Source material:

* Start *

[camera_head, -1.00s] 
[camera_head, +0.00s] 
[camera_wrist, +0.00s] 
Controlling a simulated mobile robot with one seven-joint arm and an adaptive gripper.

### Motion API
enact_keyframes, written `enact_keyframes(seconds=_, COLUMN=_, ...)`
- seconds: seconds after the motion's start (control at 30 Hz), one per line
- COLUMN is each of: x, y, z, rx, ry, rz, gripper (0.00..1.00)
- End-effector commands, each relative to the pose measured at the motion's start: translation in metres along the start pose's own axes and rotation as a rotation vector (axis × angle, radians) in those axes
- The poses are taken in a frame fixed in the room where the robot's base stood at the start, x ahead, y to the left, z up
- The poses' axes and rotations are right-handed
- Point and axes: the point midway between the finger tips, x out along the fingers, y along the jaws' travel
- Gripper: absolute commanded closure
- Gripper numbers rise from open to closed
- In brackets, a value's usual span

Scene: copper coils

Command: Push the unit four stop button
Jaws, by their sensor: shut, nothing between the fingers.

* End *

Written exercise: Reproduce, word for word, only the lines from the one that contains "- Gripper numbers rise from open to closed" through the final line.

Result of the exercise:
- Gripper numbers rise from open to closed
- In brackets, a value's usual span

Scene: copper coils

Command: Push the unit four stop button
Jaws, by their sensor: shut, nothing between the fingers.

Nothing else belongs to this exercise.